§ SUPPLIED DATA

● ● ●

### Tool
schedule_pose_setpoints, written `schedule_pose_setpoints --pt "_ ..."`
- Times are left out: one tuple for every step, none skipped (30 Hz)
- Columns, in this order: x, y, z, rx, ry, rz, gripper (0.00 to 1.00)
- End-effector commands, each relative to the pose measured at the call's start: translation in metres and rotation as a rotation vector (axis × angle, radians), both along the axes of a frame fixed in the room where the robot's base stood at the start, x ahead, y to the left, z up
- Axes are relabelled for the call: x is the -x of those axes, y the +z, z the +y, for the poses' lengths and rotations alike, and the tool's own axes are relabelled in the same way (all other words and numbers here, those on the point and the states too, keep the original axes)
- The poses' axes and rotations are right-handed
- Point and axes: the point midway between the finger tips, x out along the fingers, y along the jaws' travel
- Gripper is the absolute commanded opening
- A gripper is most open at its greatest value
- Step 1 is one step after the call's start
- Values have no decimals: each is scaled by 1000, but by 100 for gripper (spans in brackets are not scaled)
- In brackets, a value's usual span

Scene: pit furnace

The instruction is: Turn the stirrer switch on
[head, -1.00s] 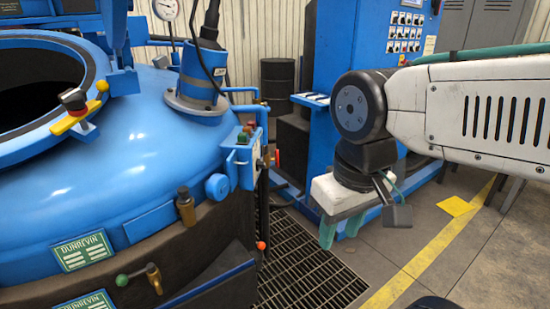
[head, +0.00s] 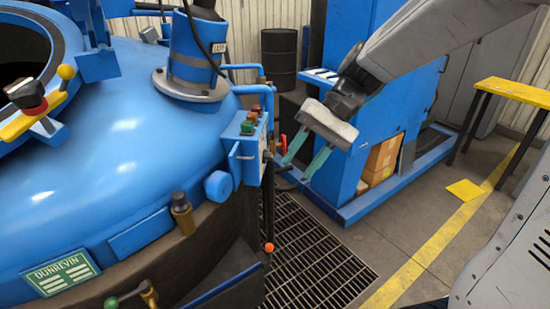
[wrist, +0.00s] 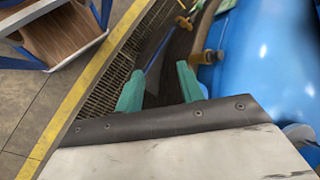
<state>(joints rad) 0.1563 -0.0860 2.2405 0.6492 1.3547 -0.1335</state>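A blue control box (head: 247,143) is mounted on the right side of the blue furnace vessel. Small green and red buttons (head: 249,122) sit on its top. Its right-hand face is seen edge-on, with a dark knob and a red handle (head: 283,143) near it; I cannot tell which part is the stirrer switch. My gripper (head: 302,168) is to the right of the box, apart from it, with its teal fingers pointing down and left. In the wrist view the fingers (wrist: 158,88) are spread with nothing between them. The control box is not clearly visible there.
The blue vessel (head: 130,130) fills the left. A floor grating (head: 310,255) lies below my gripper. A blue cabinet frame with cardboard boxes (head: 381,160) stands behind it. A black drum (head: 279,58) is at the back, and a yellow-topped table (head: 513,92) at right.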

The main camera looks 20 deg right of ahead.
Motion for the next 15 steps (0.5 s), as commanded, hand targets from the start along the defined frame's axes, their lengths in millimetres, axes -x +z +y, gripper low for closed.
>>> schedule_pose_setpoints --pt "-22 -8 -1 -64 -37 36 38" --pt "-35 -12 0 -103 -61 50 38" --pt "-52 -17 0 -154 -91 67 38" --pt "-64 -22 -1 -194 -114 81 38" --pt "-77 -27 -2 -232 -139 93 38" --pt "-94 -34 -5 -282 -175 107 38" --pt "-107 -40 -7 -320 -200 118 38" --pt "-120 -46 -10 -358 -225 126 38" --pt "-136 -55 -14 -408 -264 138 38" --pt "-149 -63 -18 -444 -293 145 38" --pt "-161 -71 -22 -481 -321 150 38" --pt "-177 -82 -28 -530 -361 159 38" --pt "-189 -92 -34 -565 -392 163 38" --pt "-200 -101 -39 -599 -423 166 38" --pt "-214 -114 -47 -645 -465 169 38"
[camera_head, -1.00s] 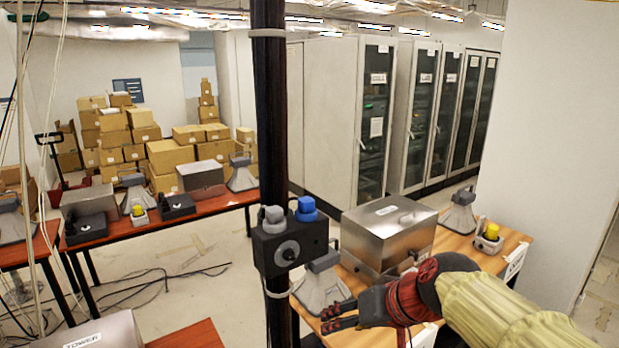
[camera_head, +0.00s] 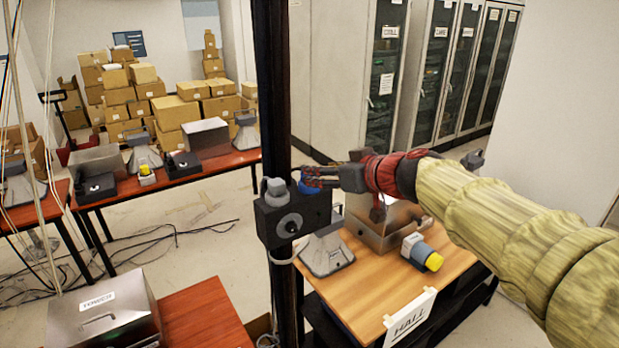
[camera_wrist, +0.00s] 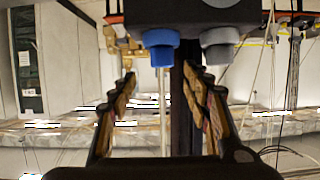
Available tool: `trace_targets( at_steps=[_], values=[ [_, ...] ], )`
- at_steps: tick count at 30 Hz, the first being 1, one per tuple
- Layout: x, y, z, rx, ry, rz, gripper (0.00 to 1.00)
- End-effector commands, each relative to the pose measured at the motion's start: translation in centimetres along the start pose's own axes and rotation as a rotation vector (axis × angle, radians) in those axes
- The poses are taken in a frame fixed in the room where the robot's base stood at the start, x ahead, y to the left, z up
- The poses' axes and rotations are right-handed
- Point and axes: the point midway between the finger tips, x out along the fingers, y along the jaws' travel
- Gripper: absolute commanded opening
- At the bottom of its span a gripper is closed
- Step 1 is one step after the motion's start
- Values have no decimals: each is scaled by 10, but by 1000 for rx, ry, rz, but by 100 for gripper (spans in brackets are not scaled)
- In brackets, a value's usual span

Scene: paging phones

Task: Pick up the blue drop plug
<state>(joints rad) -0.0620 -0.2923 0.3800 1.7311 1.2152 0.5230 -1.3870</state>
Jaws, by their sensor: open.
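The blue drop plug (camera_head: 308,188) sits on top of a black box (camera_head: 295,220) fixed to a dark post. A grey plug (camera_head: 274,188) stands beside it. My gripper (camera_head: 322,178) reaches in from the right and partly covers the blue plug in the head view. In the wrist view, which looks inverted, the blue plug (camera_wrist: 160,48) shows between and beyond the finger tips, left of the middle. The grey plug (camera_wrist: 220,45) is on the right there. My gripper (camera_wrist: 160,95) is open, with nothing between its fingers.
The dark post (camera_head: 277,100) rises close to my gripper. Below is a wooden table (camera_head: 370,295) with a grey horn speaker (camera_head: 327,250), a metal case (camera_head: 375,235) and a yellow-capped unit (camera_head: 425,252) lying tilted. A HALL sign (camera_head: 408,318) hangs at its front edge.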

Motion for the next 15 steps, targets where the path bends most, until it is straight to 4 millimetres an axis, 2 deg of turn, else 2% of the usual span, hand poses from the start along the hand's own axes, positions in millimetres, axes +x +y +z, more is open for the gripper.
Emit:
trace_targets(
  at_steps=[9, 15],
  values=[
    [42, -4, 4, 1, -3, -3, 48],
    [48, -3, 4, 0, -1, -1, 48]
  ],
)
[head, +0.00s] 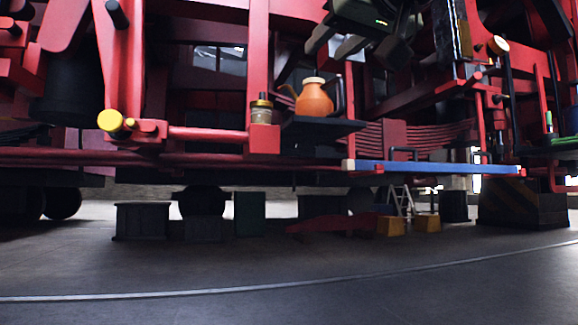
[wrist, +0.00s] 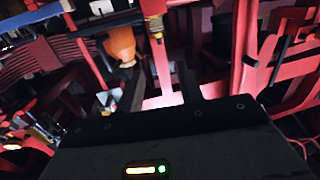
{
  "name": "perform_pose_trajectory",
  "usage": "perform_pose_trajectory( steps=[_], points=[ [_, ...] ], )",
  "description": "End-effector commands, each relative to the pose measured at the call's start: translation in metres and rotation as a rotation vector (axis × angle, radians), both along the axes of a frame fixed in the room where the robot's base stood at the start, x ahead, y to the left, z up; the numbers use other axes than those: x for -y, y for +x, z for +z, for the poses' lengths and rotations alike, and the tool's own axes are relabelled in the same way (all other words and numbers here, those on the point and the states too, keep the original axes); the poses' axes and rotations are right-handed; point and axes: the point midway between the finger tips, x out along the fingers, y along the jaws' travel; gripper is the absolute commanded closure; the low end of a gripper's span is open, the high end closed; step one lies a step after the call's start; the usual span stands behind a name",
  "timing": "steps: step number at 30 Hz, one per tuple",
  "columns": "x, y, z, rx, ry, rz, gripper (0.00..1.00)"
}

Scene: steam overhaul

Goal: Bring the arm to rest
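My gripper (head: 334,45) is at the top of the head view, in front of the red machine frame and above the orange can. In the wrist view its two dark fingers (wrist: 160,88) stand apart with nothing held between them. The orange can (head: 314,101) stands upright on a dark shelf (head: 320,127), clear of the gripper. It also shows in the wrist view (wrist: 121,47), up and left of the fingers.
A small jar (head: 261,112) with a dark lid stands on a red bracket left of the can. A blue bar (head: 435,167) runs along the lower right. Red rods and beams crowd around the arm. The grey floor (head: 300,280) in front is clear.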

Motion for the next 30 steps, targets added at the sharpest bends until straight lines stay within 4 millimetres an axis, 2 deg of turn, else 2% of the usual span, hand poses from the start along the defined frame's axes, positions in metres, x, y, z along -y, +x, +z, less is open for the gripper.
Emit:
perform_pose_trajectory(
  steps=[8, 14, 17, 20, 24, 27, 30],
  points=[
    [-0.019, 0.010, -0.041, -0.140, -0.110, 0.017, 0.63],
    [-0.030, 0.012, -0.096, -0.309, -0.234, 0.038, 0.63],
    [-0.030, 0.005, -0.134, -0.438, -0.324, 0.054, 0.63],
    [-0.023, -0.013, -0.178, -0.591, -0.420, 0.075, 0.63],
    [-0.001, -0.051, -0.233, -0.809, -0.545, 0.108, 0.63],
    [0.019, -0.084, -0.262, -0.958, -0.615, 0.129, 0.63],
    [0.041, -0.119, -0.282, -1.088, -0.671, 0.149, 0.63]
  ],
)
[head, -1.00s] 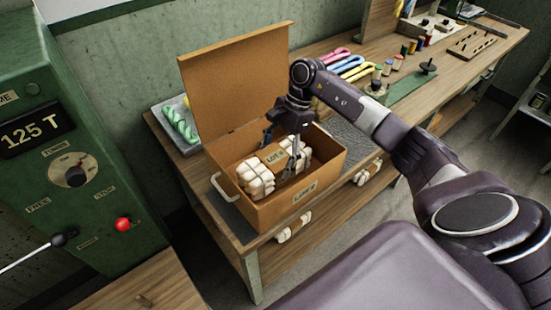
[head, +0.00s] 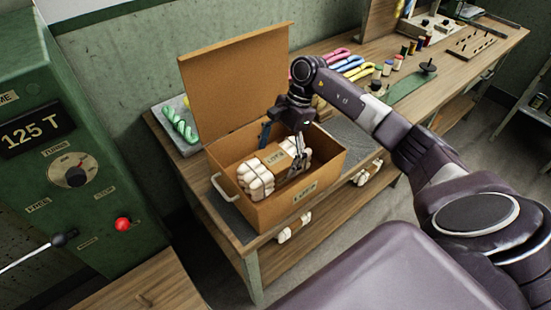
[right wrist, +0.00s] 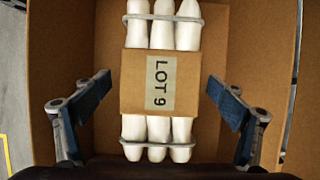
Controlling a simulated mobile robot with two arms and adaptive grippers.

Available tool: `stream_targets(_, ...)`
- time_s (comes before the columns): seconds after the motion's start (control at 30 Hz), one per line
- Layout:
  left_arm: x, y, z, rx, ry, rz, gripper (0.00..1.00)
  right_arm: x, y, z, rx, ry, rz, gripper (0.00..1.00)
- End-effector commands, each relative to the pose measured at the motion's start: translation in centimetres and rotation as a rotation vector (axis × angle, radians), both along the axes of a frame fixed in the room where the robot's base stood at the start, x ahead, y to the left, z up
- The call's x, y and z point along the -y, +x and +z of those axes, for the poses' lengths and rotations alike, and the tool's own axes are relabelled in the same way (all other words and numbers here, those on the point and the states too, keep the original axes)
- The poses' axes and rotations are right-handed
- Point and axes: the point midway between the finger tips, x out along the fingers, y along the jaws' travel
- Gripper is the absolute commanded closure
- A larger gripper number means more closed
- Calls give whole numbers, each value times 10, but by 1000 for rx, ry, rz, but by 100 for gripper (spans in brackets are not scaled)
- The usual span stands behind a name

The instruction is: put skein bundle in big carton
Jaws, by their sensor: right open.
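The skein bundle (head: 260,177), white rolls with a brown band labelled LOT 9, lies inside the big carton (head: 262,216). The carton is brown, stands on the bench and has its lid raised at the back. My right gripper (head: 283,158) reaches down into the carton at the bundle. In the right wrist view the bundle (right wrist: 160,133) lies between the two blue-padded fingers (right wrist: 160,104), with a gap on each side. The gripper is open. The carton floor shows around the bundle. My left gripper is not in view.
A tray with a green skein (head: 180,125) stands left of the carton. Coloured skeins (head: 350,66) and spools lie along the bench to the right. Wrapped bundles (head: 293,227) lie on the shelf below. A green machine (head: 70,130) stands at the left.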

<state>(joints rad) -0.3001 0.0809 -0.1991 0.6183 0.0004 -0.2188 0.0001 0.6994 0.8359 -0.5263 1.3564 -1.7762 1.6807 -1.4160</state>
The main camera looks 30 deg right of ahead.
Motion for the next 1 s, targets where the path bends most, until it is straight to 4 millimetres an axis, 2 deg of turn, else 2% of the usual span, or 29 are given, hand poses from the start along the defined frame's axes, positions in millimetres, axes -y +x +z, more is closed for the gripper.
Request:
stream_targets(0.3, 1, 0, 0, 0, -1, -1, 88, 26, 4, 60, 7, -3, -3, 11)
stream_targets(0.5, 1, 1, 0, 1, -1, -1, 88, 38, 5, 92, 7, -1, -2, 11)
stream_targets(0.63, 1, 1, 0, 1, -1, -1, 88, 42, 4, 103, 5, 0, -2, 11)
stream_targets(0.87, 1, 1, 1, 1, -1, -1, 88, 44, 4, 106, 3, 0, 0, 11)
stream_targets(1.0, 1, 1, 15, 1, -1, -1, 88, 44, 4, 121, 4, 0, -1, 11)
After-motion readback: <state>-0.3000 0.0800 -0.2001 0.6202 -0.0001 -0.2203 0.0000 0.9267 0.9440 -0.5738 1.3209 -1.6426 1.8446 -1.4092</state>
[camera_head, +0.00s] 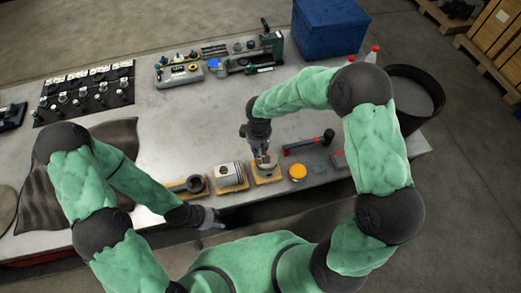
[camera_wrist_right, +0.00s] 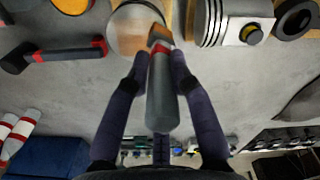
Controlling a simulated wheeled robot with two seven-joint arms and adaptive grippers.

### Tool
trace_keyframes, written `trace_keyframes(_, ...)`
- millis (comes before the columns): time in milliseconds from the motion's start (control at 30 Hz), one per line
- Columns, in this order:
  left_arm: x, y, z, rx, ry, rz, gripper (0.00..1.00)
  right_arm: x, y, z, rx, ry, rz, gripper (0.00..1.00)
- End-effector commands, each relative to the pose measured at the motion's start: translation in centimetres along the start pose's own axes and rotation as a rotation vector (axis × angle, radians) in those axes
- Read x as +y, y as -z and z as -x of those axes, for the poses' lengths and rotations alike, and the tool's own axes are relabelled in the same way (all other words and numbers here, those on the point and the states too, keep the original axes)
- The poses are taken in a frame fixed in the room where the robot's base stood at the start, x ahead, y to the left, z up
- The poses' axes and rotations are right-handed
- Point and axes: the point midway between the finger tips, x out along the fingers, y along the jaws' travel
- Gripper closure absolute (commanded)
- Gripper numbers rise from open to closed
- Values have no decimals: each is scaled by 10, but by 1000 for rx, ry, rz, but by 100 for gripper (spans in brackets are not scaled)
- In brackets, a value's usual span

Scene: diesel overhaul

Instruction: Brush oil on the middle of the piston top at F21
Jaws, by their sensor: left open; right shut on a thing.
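My right gripper (camera_head: 262,150) is over a round metal piston on a wooden block (camera_head: 265,178) near the front edge of the bench. In the right wrist view my right gripper (camera_wrist_right: 158,75) is shut on a brush (camera_wrist_right: 162,95) with a grey handle, a red band and brown bristles. The bristles overlap the right part of the pale round piston top (camera_wrist_right: 128,30); I cannot tell if they touch it. No F21 marking is readable. My left gripper (camera_head: 212,218) is open and empty, low at the front edge.
A ringed piston lying on its side (camera_head: 228,172) and a connecting rod (camera_head: 192,186) are left of the round piston. An orange-yellow tin (camera_head: 297,172) and a red-and-black hammer (camera_head: 308,142) are on its right. The bench middle (camera_head: 185,125) is clear.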

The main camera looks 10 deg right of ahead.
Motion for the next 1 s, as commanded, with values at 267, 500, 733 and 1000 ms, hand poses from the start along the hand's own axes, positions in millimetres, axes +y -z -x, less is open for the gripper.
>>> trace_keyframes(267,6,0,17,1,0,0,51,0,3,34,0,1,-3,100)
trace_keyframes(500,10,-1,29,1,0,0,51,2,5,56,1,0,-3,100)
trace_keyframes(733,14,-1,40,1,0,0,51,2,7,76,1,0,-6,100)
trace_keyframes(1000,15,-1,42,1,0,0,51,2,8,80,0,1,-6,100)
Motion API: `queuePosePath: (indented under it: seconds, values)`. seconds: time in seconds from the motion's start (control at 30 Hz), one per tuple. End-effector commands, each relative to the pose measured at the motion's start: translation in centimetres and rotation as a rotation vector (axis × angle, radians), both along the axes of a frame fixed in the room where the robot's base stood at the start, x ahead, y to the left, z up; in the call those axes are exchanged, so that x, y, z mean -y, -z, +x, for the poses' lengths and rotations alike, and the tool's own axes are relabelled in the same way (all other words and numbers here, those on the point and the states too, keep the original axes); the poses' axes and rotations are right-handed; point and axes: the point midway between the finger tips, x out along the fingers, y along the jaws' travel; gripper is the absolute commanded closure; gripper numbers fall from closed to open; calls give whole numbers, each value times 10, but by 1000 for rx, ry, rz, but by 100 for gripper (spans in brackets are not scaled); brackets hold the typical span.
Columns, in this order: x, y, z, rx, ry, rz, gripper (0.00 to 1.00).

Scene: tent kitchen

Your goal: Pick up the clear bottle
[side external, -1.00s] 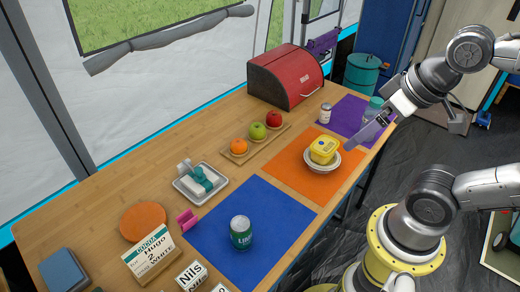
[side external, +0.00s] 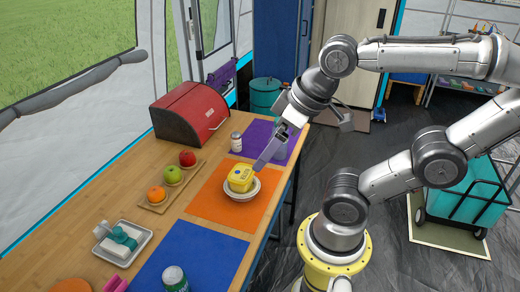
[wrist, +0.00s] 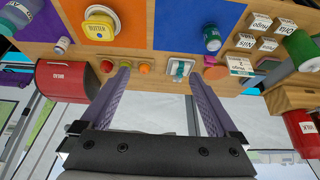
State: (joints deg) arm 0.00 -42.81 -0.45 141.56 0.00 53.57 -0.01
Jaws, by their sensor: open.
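A pale, see-through bottle, which looks like the clear bottle (side external: 281,151), stands on the purple mat (side external: 257,130) at the far end of the table. My gripper partly hides it in the side view. In the wrist view the bottle (wrist: 20,10) is cut off at the top left corner. My gripper (side external: 262,163) hangs in front of the bottle, near the yellow tub, its fingers pointing down to the left. In the wrist view my gripper (wrist: 159,75) has its fingers wide apart, with nothing held between them.
A yellow tub (side external: 241,179) sits in a white bowl (side external: 243,195) on the orange mat (side external: 212,203). A white-capped jar (side external: 236,142) stands by the purple mat. A red bread box (side external: 190,112), a fruit board (side external: 153,206) and a green can (side external: 175,279) are also on the table.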

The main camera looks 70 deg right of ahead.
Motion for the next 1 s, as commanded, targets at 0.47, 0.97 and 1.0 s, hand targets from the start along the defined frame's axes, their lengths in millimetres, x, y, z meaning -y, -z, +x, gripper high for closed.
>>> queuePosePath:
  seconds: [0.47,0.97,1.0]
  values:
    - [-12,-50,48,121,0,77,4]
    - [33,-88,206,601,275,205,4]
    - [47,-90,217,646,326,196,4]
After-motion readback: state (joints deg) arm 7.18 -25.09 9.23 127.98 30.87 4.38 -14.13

● ● ●

§ WORK TO DO
Using the entries above, return exactly the lines from the line with "- Gripper closure absolute (commanded)" to the line with "Instruction: Brush oil", counting both of those lines.

§ ANSWER TO THIS EXERCISE
- Gripper closure absolute (commanded)
- Gripper numbers rise from open to closed
- Values have no decimals: each is scaled by 10, but by 1000 for rx, ry, rz, but by 100 for gripper (spans in brackets are not scaled)
- In brackets, a value's usual span

Scene: diesel overhaul

Instruction: Brush oil on the middle of the piston top at F21

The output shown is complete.